Am 22. Dezember 2011 ist die Fifa wieder irdischer geworden. Das Obergericht in Zug hat entschieden. Es wird die Namen der in Korruptionsverfahren verwickelten Fifa-Funktionäre nicht mehr unter Verschluss halten. Mit dem wegweisenden Entscheid geht ein jahrelanges Seilziehen zu Ende. Bis wenige Tage vor seiner Wiederwahl im vergangen Juni hatte sich auch Fifa-Präsident Sepp Blatter daran beteiligt. Sein Weltwoche-Interview: „In der Fifa gibt es keine Korruption!“ ging um die Welt.
Seit seiner Bestätigung im Amt macht Blatter auf Transparenz und Aufklärung. Jetzt will er sich sogar dem Zuger Verdikt beugen. Seinen engen Vertrauten steht noch der Gang vor das Bundesgericht offen. Gemäss Faktenlage handelt es sich dabei um Fifa-Ehrenpräsident Joao Havelange und dessen Ex-Schwiegersohn Ricardo Teixeira.
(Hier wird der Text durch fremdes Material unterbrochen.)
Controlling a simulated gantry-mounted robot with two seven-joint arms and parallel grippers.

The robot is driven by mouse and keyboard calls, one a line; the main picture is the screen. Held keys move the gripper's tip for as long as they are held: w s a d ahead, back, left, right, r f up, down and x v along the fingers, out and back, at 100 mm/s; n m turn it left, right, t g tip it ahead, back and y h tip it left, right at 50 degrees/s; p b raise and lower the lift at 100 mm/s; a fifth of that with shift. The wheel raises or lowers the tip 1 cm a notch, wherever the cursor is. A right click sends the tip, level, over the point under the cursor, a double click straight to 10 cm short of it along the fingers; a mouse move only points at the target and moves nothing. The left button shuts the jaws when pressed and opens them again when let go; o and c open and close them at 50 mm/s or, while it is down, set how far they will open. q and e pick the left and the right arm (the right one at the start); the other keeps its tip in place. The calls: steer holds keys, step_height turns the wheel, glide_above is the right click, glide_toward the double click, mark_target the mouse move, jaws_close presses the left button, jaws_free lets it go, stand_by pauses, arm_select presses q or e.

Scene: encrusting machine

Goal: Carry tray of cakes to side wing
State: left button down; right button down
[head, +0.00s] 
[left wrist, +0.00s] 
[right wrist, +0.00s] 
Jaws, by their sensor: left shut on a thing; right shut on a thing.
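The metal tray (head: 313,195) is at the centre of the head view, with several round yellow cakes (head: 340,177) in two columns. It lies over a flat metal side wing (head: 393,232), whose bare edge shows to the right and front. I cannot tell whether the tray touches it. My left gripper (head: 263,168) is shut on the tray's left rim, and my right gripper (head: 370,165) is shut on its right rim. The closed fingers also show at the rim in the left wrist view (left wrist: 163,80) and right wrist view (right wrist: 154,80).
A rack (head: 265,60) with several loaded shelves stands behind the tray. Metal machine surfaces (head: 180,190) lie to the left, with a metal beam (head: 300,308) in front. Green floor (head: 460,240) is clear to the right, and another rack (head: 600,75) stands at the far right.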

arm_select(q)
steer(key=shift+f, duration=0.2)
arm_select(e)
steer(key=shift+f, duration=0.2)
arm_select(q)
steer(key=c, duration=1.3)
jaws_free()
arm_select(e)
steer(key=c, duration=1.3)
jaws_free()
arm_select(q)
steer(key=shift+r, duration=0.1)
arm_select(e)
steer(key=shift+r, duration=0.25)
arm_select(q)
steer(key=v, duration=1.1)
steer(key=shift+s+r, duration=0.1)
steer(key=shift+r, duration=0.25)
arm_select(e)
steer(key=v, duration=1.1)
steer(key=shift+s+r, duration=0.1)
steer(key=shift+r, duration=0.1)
Die beiden Brasilianer gehören zu jenen Funktionären, die vom früheren Schweizer Fifa-Partner ISL während Jahren mit über 140 Millionen Franken bestochen worden sind. Diese amtlich dokumentierten Zahlungen und andere Fehlleistungen führten zum monumentalen Bankrott der Sportrechteagentur. Vorher hatte die ISL die internationale Sportvermarktung jahrzehntelang dominiert.
Mit dem Urteil von Zug und dem Rücktritt des 95jährigen Joao Havelange aus dem Internationalen Olympischen Komitee (der Fifa-Patriarch entzog sich damit einem peinlichen Verfahren) gehen die Aufräumarbeiten der ISL-Pleite und des 37 Jahre dauernden Regimes von Havelange und Blatter dem Ende entgegen.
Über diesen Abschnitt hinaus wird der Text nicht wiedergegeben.